WORK REQUIRED — Pick out all lines in the listing holding the string "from" and copy them.

--- DATASET CONTENT ---

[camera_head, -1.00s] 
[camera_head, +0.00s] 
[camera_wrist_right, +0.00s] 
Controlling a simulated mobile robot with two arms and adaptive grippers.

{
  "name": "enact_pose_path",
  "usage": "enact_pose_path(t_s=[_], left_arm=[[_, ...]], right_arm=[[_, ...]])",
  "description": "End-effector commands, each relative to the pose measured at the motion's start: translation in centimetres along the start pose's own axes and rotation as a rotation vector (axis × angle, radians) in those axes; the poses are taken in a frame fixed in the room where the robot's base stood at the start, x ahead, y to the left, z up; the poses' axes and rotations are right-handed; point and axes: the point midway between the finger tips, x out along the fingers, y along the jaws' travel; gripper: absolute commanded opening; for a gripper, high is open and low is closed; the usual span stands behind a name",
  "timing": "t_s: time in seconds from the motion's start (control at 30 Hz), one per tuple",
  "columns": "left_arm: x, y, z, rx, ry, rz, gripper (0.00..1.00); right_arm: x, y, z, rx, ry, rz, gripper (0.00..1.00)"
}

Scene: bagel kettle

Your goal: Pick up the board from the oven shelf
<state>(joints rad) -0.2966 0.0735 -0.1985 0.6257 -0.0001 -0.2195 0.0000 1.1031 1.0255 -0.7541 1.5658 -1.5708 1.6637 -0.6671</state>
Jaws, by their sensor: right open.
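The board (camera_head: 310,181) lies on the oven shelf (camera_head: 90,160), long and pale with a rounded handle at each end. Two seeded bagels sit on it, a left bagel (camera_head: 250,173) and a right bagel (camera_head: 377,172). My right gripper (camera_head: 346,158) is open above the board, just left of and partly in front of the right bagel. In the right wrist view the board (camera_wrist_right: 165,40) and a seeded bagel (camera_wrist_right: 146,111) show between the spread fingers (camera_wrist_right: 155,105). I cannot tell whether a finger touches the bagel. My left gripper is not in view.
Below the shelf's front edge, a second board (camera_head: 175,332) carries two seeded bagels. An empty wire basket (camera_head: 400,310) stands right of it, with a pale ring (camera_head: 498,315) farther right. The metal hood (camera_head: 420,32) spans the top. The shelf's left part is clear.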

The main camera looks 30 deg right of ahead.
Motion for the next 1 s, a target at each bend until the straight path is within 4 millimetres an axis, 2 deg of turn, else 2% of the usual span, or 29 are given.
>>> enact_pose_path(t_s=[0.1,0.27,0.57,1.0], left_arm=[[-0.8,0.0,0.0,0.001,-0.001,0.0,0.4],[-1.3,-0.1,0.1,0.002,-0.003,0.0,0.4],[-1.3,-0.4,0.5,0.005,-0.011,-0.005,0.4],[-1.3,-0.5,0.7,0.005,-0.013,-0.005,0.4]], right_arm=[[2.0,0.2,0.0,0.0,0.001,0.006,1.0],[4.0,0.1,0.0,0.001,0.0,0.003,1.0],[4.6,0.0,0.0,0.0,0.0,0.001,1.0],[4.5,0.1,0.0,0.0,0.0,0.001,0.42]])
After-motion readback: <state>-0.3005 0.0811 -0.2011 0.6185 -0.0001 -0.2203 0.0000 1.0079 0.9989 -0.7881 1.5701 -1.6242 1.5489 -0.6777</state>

---

WORKED SOLUTION —
  "timing": "t_s: time in seconds from the motion's start (control at 30 Hz), one per tuple",
Your goal: Pick up the board from the oven shelf

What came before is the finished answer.